Seminars at the Faculty of Informatics

Multilevel Optimization Methods for Engineering Design and PDE-Constrained Optimization

The Faculty of Informatics is pleased to announce a seminar given by Stephen Nash

DATE: Friday, May 13th 2011
PLACE: USI Università della Svizzera italiana, room A34, Red building (Via G. Buffi 13)
TIME: 13.30

Many large nonlinear optimization problems are based upon a hierarchy of models, corresponding to levels of discretization or detail in the problem. This is true for many engineering design problems, as well as for optimization problems that include partial differential equations as constraints.  Optimization-based multilevel methods - that is, multilevel methods based on solving coarser approximations of an optimization problem - are designed to solve such multilevel problems efficiently by taking explicit advantage of the hierarchy of models. The methods are generalizations of more traditional multigrid methods for solving partial differential equations. However, the optimization approach admits a richer class of models and has better guarantees of convergence. The optimization-based multilivel methods also generalize model-management approaches for solving engineering design problems.

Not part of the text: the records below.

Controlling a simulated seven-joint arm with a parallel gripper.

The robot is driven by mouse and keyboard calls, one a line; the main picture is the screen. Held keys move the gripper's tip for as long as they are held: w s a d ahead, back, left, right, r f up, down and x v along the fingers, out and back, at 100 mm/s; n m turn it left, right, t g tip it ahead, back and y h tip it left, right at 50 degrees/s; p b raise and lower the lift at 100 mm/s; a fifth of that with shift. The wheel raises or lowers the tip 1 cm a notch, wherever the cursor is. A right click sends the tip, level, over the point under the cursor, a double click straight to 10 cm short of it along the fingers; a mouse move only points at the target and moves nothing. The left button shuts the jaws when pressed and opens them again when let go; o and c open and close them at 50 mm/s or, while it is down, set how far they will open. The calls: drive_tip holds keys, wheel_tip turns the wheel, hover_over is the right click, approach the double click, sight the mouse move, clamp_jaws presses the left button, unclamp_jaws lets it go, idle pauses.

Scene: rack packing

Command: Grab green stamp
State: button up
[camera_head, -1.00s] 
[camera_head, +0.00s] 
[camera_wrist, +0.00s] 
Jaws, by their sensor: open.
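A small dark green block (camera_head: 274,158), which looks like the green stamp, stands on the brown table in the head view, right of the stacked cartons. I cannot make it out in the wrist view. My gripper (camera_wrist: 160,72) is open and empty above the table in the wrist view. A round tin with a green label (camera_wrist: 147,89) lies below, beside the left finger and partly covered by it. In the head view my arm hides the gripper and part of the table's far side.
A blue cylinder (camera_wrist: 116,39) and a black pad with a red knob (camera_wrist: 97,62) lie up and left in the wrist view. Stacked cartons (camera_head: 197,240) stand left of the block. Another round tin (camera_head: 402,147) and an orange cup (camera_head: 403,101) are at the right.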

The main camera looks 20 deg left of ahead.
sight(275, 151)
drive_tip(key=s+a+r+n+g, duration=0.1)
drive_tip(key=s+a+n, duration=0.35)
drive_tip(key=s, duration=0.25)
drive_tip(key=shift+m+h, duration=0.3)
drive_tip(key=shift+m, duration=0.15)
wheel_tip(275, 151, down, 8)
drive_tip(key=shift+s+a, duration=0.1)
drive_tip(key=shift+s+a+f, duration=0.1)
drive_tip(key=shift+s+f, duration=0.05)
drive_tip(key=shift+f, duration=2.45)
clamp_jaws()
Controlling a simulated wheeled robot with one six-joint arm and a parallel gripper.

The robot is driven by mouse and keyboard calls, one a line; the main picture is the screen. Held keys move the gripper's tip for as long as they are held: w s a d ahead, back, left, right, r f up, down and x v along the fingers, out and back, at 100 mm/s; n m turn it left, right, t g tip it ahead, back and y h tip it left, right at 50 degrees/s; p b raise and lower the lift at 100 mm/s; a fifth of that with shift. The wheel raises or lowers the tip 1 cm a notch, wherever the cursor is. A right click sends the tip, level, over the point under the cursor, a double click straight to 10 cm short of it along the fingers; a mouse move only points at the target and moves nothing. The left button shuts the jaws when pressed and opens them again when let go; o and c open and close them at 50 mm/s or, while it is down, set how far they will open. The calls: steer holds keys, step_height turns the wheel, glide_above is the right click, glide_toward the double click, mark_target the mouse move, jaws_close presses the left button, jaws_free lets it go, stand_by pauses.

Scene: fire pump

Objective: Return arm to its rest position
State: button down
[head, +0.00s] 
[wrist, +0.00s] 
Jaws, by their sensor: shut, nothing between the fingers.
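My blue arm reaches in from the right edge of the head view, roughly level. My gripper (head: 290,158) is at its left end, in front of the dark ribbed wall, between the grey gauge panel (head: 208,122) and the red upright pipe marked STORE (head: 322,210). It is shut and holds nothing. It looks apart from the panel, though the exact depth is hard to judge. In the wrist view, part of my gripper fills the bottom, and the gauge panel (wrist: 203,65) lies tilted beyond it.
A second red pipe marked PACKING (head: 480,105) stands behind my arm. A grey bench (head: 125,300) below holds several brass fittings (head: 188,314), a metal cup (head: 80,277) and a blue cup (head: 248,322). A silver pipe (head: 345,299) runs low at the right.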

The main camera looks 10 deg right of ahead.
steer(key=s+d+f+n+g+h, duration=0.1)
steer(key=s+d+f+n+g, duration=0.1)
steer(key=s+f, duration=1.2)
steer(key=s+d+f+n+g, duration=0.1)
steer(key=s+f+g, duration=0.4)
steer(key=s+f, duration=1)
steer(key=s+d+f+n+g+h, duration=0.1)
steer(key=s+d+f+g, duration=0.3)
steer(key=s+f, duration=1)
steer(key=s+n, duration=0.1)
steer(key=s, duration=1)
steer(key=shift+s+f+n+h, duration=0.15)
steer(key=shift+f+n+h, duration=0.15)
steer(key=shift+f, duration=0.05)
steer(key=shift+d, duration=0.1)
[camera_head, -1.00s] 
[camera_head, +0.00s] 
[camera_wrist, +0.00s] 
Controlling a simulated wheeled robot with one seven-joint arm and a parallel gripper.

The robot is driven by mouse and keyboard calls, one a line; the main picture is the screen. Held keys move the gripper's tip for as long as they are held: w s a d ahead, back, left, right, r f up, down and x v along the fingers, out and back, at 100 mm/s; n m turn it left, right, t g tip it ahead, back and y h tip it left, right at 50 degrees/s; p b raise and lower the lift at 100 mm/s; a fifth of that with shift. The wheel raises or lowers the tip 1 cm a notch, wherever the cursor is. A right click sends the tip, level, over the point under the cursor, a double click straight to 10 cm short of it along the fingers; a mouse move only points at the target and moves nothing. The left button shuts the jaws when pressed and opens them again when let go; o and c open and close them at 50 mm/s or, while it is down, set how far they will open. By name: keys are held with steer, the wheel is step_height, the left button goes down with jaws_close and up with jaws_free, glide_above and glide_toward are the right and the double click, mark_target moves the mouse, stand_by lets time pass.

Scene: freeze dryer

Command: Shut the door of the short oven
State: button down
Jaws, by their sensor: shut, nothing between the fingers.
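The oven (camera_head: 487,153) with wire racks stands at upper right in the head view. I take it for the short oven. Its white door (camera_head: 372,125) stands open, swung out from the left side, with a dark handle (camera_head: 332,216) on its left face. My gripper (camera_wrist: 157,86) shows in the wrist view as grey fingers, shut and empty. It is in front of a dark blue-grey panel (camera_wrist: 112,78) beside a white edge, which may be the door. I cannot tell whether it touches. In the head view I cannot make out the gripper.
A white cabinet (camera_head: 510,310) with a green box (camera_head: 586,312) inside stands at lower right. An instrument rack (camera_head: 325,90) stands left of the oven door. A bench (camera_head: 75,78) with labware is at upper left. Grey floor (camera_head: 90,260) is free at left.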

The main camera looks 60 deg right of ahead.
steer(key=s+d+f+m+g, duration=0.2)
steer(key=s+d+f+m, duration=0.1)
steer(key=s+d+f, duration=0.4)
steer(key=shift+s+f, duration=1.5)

These multilevel methods are a powerful tool, and can dramatically out-perform traditional optimization algorithms.

Stephen Nash received a B.Sc. (Honours) degree in mathematics in 1977 from the University of Alberta, Canada; and a Ph.D. in computer science in 1982 from Stanford University. He is a Professor of Systems Engineering and Operations Research in the School of Information Technology and Engineering. Prior to coming to George Mason University, he taught at The Johns Hopkins University. From 2005-2008 he served as a program officer at the National Science Foundation. He has also had professional associations with the National Institute of Standards and Technology, and the Argonne National Laboratory. His research activities are centered in scientific computing, especially nonlinear optimization.

He has been a member  of the editorial boards of Operations Research, Mathematical Methods of Operations Research, Computers in Science&   Engineering, the SIAM Journal on Scientific Computing, and the Journal of the American Statistical Association.